Even if its "justified" your still an asshole for killing someone. unless your life is in danger of course
Yea, i definatly couldn't kill someone unless they were about to kill me or when i have have kids my kids also.
Yeah. like sometimes when im fucking pissed ( and i mean like so pissed its not even funny) i feel like i could just rip the person thats pissing me off limb to limb, but then i realise i just couldnt do it. theres like a barrier. just like i couldnt cut myself on purpose. and i hate needles, for the same reason.

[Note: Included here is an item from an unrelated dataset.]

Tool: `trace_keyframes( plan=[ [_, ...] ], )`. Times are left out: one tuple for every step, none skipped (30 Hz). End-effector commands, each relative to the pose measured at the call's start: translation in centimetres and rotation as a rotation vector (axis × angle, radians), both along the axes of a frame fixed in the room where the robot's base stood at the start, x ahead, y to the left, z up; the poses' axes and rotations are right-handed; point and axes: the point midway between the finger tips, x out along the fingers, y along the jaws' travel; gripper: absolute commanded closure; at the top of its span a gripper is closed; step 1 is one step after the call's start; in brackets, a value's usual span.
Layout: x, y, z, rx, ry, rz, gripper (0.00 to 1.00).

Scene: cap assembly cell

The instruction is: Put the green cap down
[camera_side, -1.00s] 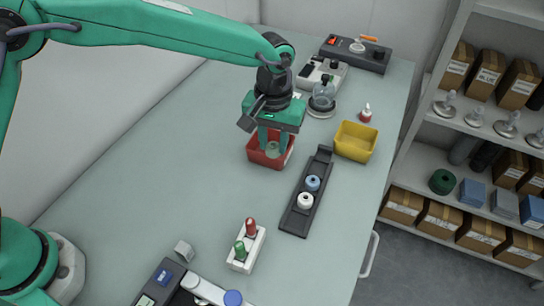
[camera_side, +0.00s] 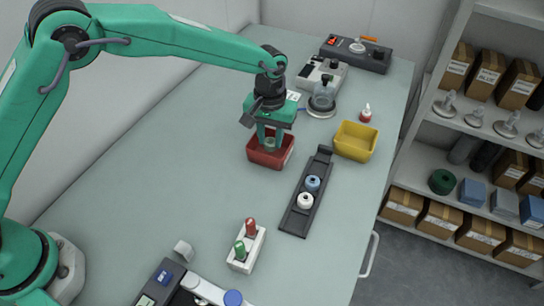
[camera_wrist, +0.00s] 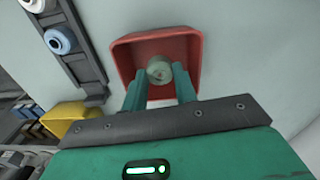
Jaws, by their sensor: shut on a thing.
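My gripper (camera_side: 269,137) is over the red bin (camera_side: 258,158), fingers pointing down. It is shut on the green cap (camera_side: 269,143), which looks pale grey-green. In the wrist view the cap (camera_wrist: 159,71) sits between my fingertips (camera_wrist: 160,78), with the red bin (camera_wrist: 122,62) behind and around it. The cap appears at or just above the bin's rim; its exact height over the bin floor is hard to tell.
A dark rail (camera_side: 294,219) with a blue cap (camera_side: 312,183) and a white cap (camera_side: 305,201) lies right of the bin. A yellow bin (camera_side: 355,142) stands beyond it. A white block (camera_side: 244,261) holds red and green pieces in front. The table left of the bin is clear.

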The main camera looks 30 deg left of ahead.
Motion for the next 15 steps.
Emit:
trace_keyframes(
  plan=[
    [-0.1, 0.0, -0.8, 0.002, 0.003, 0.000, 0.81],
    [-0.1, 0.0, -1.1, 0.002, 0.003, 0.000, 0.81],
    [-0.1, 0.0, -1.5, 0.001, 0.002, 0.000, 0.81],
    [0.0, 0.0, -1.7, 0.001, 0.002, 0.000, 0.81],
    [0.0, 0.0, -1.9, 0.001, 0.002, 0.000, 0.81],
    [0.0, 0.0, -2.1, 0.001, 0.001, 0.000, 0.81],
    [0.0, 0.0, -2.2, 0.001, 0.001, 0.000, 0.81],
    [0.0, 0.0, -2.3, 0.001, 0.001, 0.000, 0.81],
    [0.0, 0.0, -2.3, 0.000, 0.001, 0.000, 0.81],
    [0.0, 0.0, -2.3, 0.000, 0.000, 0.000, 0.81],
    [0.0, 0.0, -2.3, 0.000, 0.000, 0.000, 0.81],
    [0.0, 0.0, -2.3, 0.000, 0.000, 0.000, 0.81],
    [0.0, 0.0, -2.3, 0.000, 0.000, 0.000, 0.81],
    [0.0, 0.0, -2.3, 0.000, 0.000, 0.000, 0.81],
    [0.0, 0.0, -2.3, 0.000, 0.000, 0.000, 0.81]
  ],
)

idk. in some cases a good brawl when two people are extremely pissed at each other is a good way too take your anger out. last time me and this kid got so pissed at each other we had a field fight, and it ended in the kid holding me by the hair and punching me in the face so I smashed his face into the ground real hard and we both just got up and both kinda had that feeling of like "shit...you were gonna kill me..." laughed and smoked a cig. idk though. i do everything i can NOT to get that pissed off
Yea, im not a violent person but i could be... There was one time when i was like about to seriously hurt someone and i almost did... It was my brother... we got in this huge fight and he was like slinging me around by my hair and stuff and it was bad and he was like tossing me around so as soon as i could get away i went in my room and got a pipe that i have hidden for protection and i got him in the face with it.. not as good as i would have liked too.. I should have just taken his knees out.
ouch.. a pipe to the face.. shit must hurt. and captainanarchy: yeah fighting is good sometimes but sometimes when im fighting i have to stop cause i panic that im gunna accedantley kill the guy.

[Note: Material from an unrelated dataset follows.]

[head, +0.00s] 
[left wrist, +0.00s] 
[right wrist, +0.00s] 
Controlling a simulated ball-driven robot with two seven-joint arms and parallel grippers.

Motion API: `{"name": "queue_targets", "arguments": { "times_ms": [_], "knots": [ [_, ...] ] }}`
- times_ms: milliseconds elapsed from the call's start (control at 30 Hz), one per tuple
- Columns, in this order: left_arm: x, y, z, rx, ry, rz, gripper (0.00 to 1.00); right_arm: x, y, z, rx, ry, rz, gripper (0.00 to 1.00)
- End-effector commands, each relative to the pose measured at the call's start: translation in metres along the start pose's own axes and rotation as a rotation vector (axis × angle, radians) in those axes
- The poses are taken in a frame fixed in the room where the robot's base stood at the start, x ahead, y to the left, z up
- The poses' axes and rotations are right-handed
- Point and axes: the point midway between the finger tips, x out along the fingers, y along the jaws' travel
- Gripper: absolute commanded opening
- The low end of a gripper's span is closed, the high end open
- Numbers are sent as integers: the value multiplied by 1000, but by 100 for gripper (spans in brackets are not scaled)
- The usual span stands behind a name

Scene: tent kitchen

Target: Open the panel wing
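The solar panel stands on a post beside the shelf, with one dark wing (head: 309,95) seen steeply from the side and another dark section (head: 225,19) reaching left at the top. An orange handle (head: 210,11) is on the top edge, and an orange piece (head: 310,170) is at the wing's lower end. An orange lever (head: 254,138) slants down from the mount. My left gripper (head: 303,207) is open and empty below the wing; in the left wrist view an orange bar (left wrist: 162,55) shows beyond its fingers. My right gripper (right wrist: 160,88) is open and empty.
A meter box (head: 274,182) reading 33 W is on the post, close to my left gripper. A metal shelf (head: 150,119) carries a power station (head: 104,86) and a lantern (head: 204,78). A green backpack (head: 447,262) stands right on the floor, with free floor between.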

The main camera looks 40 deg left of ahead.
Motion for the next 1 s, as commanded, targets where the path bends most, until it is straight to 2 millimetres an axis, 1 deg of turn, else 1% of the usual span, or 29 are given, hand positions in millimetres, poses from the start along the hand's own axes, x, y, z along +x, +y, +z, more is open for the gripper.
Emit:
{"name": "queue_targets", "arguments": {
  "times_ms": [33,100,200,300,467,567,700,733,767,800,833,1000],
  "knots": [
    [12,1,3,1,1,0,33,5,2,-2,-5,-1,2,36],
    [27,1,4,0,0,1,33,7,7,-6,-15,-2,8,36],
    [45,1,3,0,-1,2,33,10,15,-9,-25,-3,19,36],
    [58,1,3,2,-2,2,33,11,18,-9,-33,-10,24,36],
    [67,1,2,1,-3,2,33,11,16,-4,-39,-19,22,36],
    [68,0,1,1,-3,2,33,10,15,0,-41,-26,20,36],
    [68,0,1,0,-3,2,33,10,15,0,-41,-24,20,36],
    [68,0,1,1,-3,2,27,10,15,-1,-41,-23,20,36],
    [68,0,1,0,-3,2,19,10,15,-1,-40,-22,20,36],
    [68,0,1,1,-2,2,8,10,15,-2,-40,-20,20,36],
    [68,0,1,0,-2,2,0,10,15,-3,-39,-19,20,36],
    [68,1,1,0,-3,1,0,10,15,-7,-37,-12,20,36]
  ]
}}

Yea, it was the only think i could do to back him off... He didnt really give me a chance to deck him in the face.
The kid that murdered him looks really fucking familiar, but I can't put a finger on it. I'm pretty sure I've seen him at a few parties.
1... My condolences on his period, then. 2... That's not what he said to me. He asked why I would care about the death of someone I did not know if I'm an atheist. This was very inconsistent, and he had caught me... I dunno. Either lying about caring about this boy's death, or lying about being an atheist.